Reproduce nothing but the lines from the start of the material through the line that includes "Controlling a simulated", both ends included, and omit every picture.
-- BEGIN MATERIAL --
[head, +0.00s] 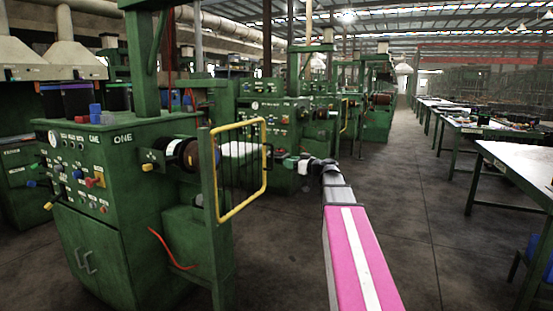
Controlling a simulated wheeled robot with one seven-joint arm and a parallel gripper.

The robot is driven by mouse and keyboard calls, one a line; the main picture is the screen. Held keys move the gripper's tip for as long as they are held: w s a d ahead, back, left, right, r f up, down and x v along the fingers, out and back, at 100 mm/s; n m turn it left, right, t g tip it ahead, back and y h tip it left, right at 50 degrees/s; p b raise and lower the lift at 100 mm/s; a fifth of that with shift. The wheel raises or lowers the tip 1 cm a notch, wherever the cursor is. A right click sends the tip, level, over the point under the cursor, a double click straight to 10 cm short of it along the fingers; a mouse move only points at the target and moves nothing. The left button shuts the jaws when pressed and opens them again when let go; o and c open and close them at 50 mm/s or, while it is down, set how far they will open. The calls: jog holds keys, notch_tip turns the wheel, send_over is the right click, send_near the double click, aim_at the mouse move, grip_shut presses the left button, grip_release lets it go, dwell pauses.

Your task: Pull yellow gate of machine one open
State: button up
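Machine one is the green machine (95,180) at the left, marked "ONE" on its front. Its yellow gate (266,170) is an upright rounded frame with thin dark bars, joined on its left side to a green post (210,200). The gate stands in front of and to the right of the machine's dark and copper rollers. My arm reaches forward from the bottom, and my gripper (290,164) is just right of the gate in the picture. It looks small and dark, and I cannot tell whether its fingers are apart or touch the gate.
More green machines stand in a row behind, one with another yellow gate (345,116). Work tables (525,160) line the right side. A grey floor aisle (405,200) between them is clear. A red hose (170,250) hangs low on machine one.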

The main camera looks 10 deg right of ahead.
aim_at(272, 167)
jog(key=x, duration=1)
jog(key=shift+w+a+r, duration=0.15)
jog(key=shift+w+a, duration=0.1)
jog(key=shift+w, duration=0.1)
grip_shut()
-- END MATERIAL --
• **PROBLEM SOLUTION**:
[head, +0.00s] 
Controlling a simulated wheeled robot with one seven-joint arm and a parallel gripper.

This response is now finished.